■ **THE REQUEST**: Quote the data below in full, minus the images.
— Begin GIVEN DATA —
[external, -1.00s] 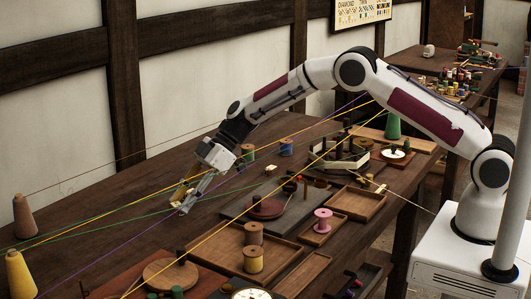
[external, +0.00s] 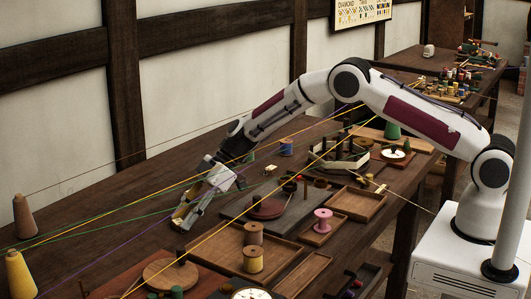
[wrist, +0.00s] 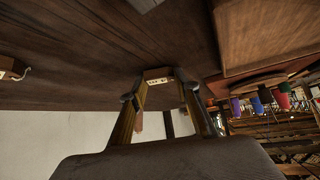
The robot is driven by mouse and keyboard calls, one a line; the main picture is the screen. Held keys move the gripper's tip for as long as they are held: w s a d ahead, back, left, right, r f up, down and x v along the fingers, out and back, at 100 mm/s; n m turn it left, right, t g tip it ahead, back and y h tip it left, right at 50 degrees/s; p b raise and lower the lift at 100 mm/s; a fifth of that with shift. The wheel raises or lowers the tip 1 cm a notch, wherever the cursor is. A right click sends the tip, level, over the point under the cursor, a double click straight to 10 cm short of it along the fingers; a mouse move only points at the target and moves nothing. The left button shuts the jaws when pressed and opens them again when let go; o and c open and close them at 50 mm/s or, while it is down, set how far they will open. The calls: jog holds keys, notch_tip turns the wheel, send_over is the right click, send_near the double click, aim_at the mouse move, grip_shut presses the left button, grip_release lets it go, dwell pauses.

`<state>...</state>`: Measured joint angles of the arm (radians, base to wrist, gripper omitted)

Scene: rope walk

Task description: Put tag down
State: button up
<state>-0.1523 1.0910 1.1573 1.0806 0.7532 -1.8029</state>
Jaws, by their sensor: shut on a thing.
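My gripper (external: 181,222) is low over the dark wooden table (external: 130,204), left of the trays in the external view. In the wrist view its two fingers (wrist: 158,84) are closed on a small pale tag (wrist: 158,73) with dark marks. The tag sits between the fingertips, close to the tabletop. I cannot tell whether it touches the wood. In the external view the fingers mostly hide the tag.
Taut coloured threads, including a yellow one (external: 120,206), cross near my gripper. A wooden tray (external: 203,250) with spools lies to the right. Cone spools (external: 20,275) stand at the left. A small pale object (external: 270,169) lies behind.

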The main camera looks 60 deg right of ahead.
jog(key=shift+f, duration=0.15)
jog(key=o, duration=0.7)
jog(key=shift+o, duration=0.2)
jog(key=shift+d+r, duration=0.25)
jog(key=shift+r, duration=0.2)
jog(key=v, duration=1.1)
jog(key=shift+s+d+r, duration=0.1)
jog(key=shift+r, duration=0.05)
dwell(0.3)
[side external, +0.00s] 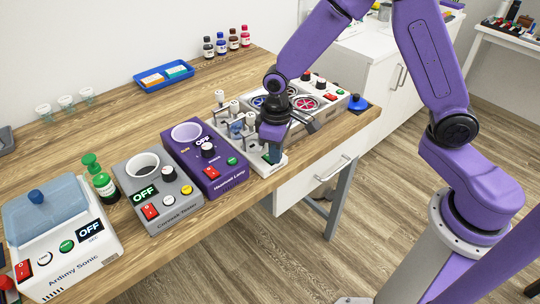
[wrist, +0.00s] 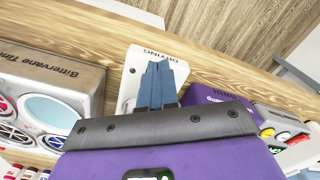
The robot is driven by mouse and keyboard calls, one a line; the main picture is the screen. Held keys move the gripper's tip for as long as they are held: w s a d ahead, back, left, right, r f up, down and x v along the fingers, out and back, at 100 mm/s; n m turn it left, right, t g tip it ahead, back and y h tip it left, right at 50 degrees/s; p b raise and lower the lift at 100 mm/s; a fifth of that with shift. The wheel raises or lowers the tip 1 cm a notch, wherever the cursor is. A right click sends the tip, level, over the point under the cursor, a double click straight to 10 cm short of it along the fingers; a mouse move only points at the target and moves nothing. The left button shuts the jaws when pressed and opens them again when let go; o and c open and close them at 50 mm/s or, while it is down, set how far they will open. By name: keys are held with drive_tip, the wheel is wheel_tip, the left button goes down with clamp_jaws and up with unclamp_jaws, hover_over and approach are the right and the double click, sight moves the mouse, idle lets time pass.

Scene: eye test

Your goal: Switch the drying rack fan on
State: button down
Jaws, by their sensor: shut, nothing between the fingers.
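The drying rack (side external: 278,167) is a narrow white unit with several pegs, between the purple lamp and the grey timer in the side view. A small green spot (side external: 266,158) shows near its front end. In the wrist view its white front end (wrist: 132,75) carries upside-down lettering that reads "DRYING". My gripper (side external: 274,155) points down over the front end of the rack; its blue fingers (wrist: 158,66) are together and empty. I cannot tell whether they touch the rack. The fingers and wrist hide much of the rack, and I cannot make out its fan switch.
The purple lamp unit (side external: 208,180) with an OFF display stands close left, then a grey tester (side external: 160,215) and a white sonic unit (side external: 75,262). The timer (wrist: 75,72) with round dials is close on the other side. The table's front edge is near.

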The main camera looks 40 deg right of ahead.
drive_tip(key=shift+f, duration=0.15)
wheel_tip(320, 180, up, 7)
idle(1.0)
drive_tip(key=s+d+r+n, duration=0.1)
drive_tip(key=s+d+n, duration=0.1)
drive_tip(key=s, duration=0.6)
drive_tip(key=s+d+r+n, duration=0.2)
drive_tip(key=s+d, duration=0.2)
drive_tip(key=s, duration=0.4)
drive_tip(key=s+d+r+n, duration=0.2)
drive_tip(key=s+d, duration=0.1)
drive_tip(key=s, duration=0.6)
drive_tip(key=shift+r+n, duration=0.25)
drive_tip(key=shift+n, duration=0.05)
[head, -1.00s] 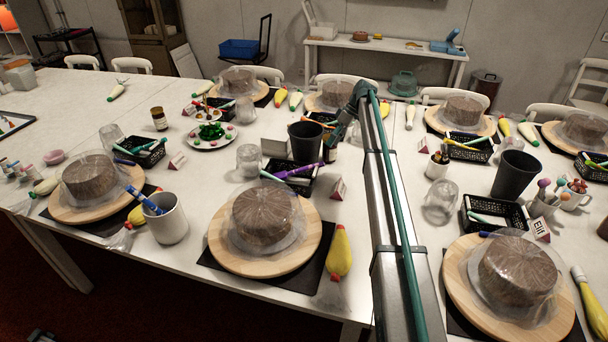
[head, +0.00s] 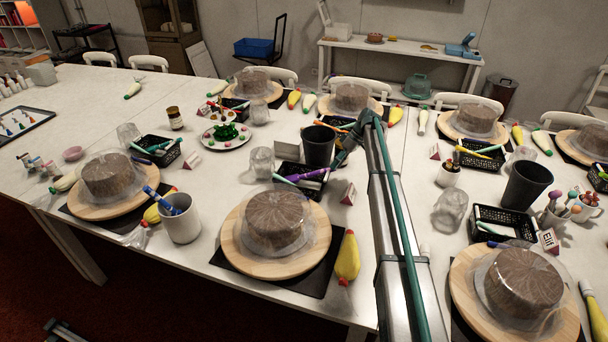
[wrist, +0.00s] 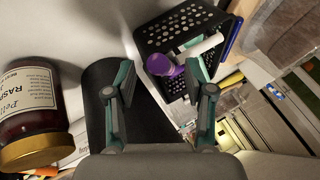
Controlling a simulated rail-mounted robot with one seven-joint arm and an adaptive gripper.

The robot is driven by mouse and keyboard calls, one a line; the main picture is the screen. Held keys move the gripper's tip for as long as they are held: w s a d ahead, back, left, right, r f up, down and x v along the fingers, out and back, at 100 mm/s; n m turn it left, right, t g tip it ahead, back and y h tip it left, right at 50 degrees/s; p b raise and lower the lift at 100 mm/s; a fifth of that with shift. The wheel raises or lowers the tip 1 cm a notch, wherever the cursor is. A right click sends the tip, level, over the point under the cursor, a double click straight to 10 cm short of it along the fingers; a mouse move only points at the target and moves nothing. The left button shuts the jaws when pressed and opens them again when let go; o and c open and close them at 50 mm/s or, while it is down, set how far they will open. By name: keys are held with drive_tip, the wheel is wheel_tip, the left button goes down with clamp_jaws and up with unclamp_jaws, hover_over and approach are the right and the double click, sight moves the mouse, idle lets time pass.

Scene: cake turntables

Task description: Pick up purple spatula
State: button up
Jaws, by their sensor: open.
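The purple spatula (head: 314,174) lies slanted in a black mesh basket (head: 290,164), in the middle of the head view. In the wrist view its rounded purple end (wrist: 160,65) pokes up over the basket's near rim, beside a white-tipped tool. My gripper (wrist: 165,85) is open and empty in the wrist view, its two fingers on either side of the line toward the spatula. The spatula's end lies just beyond and between the fingertips, not touching as far as I can tell.
A dark cup (head: 319,146) stands right behind the basket; it also shows close behind my left finger in the wrist view (wrist: 97,122). A jam jar (wrist: 30,110) is at the left. A covered cake on a turntable (head: 232,249) stands in front of the basket.

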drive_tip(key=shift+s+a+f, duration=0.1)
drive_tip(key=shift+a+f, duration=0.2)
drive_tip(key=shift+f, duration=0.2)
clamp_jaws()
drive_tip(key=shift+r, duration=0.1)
— End GIVEN DATA —
■ **SOLVED PROBLEM**:
[external, -1.00s] 
[external, +0.00s] 
[wrist, +0.00s] 
The robot is driven by mouse and keyboard calls, one a line; the main picture is the screen. Held keys move the gripper's tip for as long as they are held: w s a d ahead, back, left, right, r f up, down and x v along the fingers, out and back, at 100 mm/s; n m turn it left, right, t g tip it ahead, back and y h tip it left, right at 50 degrees/s; p b raise and lower the lift at 100 mm/s; a fifth of that with shift. The wheel raises or lowers the tip 1 cm a notch, wherever the cursor is. A right click sends the tip, level, over the point under the cursor, a double click straight to 10 cm short of it along the fingers; a mouse move only points at the target and moves nothing. The left button shuts the jaws when pressed and opens them again when let go; o and c open and close them at 50 mm/s or, while it is down, set how far they will open. The calls: jog holds keys, notch_tip turns the wheel, send_over is the right click, send_near the double click, aim_at the mouse move, grip_shut presses the left button, grip_release lets it go, dwell pauses.

`<state>...</state>`: Measured joint angles of the arm (radians, base to wrist, gripper omitted)

Scene: rope walk

Task description: Put tag down
State: button up
<state>-0.1523 1.0910 1.1573 1.0806 0.7532 -1.8029</state>
Jaws, by their sensor: shut on a thing.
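My gripper (external: 181,222) is low over the dark wooden table (external: 130,204), left of the trays in the external view. In the wrist view its two fingers (wrist: 158,84) are closed on a small pale tag (wrist: 158,73) with dark marks. The tag sits between the fingertips, close to the tabletop. I cannot tell whether it touches the wood. In the external view the fingers mostly hide the tag.
Taut coloured threads, including a yellow one (external: 120,206), cross near my gripper. A wooden tray (external: 203,250) with spools lies to the right. Cone spools (external: 20,275) stand at the left. A small pale object (external: 270,169) lies behind.

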The main camera looks 60 deg right of ahead.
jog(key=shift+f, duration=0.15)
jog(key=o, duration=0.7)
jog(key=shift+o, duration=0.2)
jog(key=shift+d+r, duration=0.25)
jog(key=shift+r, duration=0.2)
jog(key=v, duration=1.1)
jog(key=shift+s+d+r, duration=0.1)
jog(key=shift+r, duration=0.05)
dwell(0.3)
[side external, +0.00s] 
[wrist, +0.00s] 
The robot is driven by mouse and keyboard calls, one a line; the main picture is the screen. Held keys move the gripper's tip for as long as they are held: w s a d ahead, back, left, right, r f up, down and x v along the fingers, out and back, at 100 mm/s; n m turn it left, right, t g tip it ahead, back and y h tip it left, right at 50 degrees/s; p b raise and lower the lift at 100 mm/s; a fifth of that with shift. The wheel raises or lowers the tip 1 cm a notch, wherever the cursor is. A right click sends the tip, level, over the point under the cursor, a double click straight to 10 cm short of it along the fingers; a mouse move only points at the target and moves nothing. The left button shuts the jaws when pressed and opens them again when let go; o and c open and close them at 50 mm/s or, while it is down, set how far they will open. By name: keys are held with drive_tip, the wheel is wheel_tip, the left button goes down with clamp_jaws and up with unclamp_jaws, hover_over and approach are the right and the double click, sight moves the mouse, idle lets time pass.

Scene: eye test

Your goal: Switch the drying rack fan on
State: button down
Jaws, by their sensor: shut, nothing between the fingers.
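The drying rack (side external: 278,167) is a narrow white unit with several pegs, between the purple lamp and the grey timer in the side view. A small green spot (side external: 266,158) shows near its front end. In the wrist view its white front end (wrist: 132,75) carries upside-down lettering that reads "DRYING". My gripper (side external: 274,155) points down over the front end of the rack; its blue fingers (wrist: 158,66) are together and empty. I cannot tell whether they touch the rack. The fingers and wrist hide much of the rack, and I cannot make out its fan switch.
The purple lamp unit (side external: 208,180) with an OFF display stands close left, then a grey tester (side external: 160,215) and a white sonic unit (side external: 75,262). The timer (wrist: 75,72) with round dials is close on the other side. The table's front edge is near.

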The main camera looks 40 deg right of ahead.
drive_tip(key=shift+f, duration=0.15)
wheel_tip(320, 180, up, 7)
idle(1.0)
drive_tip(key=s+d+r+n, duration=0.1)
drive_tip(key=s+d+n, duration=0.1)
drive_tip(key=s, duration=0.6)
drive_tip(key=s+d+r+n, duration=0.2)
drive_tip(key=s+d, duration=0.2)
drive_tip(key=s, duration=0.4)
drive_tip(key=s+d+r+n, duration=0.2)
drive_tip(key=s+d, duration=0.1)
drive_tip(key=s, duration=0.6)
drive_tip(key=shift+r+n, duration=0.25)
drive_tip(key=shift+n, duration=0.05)
[head, -1.00s] 
[head, +0.00s] 
[wrist, +0.00s] 
Controlling a simulated rail-mounted robot with one seven-joint arm and an adaptive gripper.

The robot is driven by mouse and keyboard calls, one a line; the main picture is the screen. Held keys move the gripper's tip for as long as they are held: w s a d ahead, back, left, right, r f up, down and x v along the fingers, out and back, at 100 mm/s; n m turn it left, right, t g tip it ahead, back and y h tip it left, right at 50 degrees/s; p b raise and lower the lift at 100 mm/s; a fifth of that with shift. The wheel raises or lowers the tip 1 cm a notch, wherever the cursor is. A right click sends the tip, level, over the point under the cursor, a double click straight to 10 cm short of it along the fingers; a mouse move only points at the target and moves nothing. The left button shuts the jaws when pressed and opens them again when let go; o and c open and close them at 50 mm/s or, while it is down, set how far they will open. By name: keys are held with drive_tip, the wheel is wheel_tip, the left button goes down with clamp_jaws and up with unclamp_jaws, hover_over and approach are the right and the double click, sight moves the mouse, idle lets time pass.

Scene: cake turntables

Task description: Pick up purple spatula
State: button up
Jaws, by their sensor: open.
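The purple spatula (head: 314,174) lies slanted in a black mesh basket (head: 290,164), in the middle of the head view. In the wrist view its rounded purple end (wrist: 160,65) pokes up over the basket's near rim, beside a white-tipped tool. My gripper (wrist: 165,85) is open and empty in the wrist view, its two fingers on either side of the line toward the spatula. The spatula's end lies just beyond and between the fingertips, not touching as far as I can tell.
A dark cup (head: 319,146) stands right behind the basket; it also shows close behind my left finger in the wrist view (wrist: 97,122). A jam jar (wrist: 30,110) is at the left. A covered cake on a turntable (head: 232,249) stands in front of the basket.

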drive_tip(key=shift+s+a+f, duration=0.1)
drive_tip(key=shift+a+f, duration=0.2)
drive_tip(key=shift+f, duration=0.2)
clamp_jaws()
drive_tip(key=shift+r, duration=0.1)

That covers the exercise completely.